#### [Objective]
Your task is to reproduce word for word the lines running from the line containing "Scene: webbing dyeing" to the line containing "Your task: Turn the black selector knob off", inclusive. Nothing else belongs in the answer.

#### [Data for this task]
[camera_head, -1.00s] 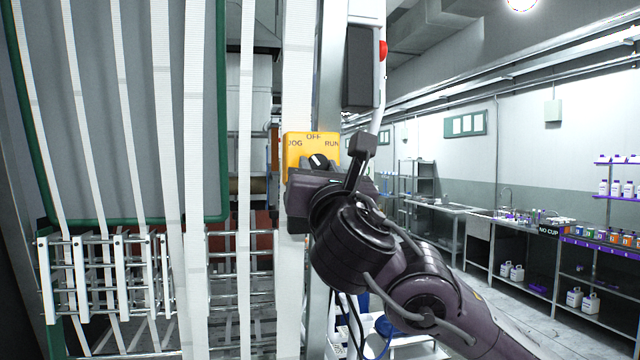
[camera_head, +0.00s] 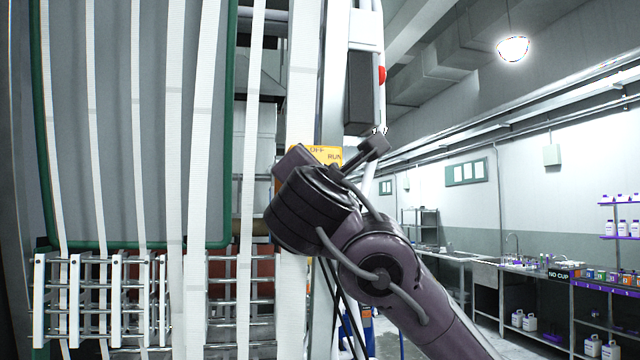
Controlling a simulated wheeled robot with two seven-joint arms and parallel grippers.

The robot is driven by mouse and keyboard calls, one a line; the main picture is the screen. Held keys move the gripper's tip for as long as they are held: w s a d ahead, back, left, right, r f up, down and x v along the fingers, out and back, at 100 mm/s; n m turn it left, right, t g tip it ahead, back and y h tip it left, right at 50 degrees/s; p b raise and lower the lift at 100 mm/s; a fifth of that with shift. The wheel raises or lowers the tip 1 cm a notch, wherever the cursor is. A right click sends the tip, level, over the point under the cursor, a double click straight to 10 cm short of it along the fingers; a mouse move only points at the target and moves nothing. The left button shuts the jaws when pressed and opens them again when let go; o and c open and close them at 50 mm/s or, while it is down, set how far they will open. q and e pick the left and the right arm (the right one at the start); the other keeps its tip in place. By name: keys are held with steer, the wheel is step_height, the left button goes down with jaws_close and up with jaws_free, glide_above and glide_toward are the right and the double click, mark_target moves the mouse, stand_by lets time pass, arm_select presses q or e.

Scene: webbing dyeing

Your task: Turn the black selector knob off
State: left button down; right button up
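The yellow selector plate (camera_head: 328,153) is on the machine's upright post, with parts of the words OFF and RUN showing above my right arm. The black selector knob is hidden behind my right arm's wrist, so its present setting cannot be seen. My right gripper is at the plate, in front of the knob; its fingertips are hidden by the wrist, and I cannot tell whether they are open or shut or touch the knob. My left gripper is not in view.
A dark box (camera_head: 361,88) with a red button (camera_head: 382,75) is on the post above the plate. White webbing strips (camera_head: 205,130) hang at the left before a green-edged grey panel. Steel benches (camera_head: 490,268) stand far right.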

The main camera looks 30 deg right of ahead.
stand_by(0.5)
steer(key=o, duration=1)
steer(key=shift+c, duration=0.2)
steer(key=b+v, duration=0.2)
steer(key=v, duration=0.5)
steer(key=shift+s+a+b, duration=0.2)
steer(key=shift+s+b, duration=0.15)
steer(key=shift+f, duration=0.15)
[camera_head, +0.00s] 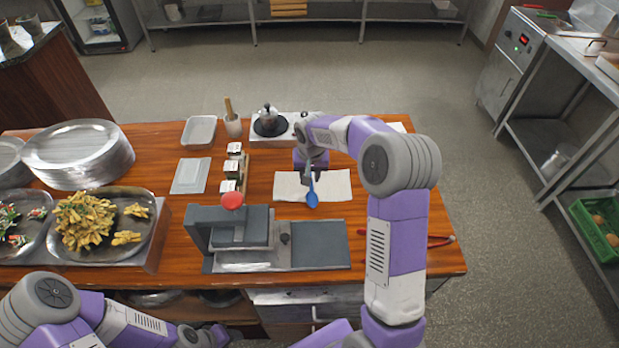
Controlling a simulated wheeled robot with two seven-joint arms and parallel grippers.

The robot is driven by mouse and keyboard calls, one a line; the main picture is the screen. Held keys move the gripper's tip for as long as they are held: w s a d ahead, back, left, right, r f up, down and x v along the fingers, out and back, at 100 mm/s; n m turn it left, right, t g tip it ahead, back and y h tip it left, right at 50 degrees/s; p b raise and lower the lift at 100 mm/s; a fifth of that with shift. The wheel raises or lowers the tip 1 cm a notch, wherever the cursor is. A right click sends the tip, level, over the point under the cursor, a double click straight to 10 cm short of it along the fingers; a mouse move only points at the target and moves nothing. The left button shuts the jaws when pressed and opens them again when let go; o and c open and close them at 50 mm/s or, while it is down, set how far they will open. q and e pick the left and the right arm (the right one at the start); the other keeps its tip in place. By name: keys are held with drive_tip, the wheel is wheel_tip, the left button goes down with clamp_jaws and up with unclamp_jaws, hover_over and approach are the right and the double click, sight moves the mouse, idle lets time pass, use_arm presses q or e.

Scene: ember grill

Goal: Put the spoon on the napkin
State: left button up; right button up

#### [Exercise answer]
Scene: webbing dyeing

Your task: Turn the black selector knob off

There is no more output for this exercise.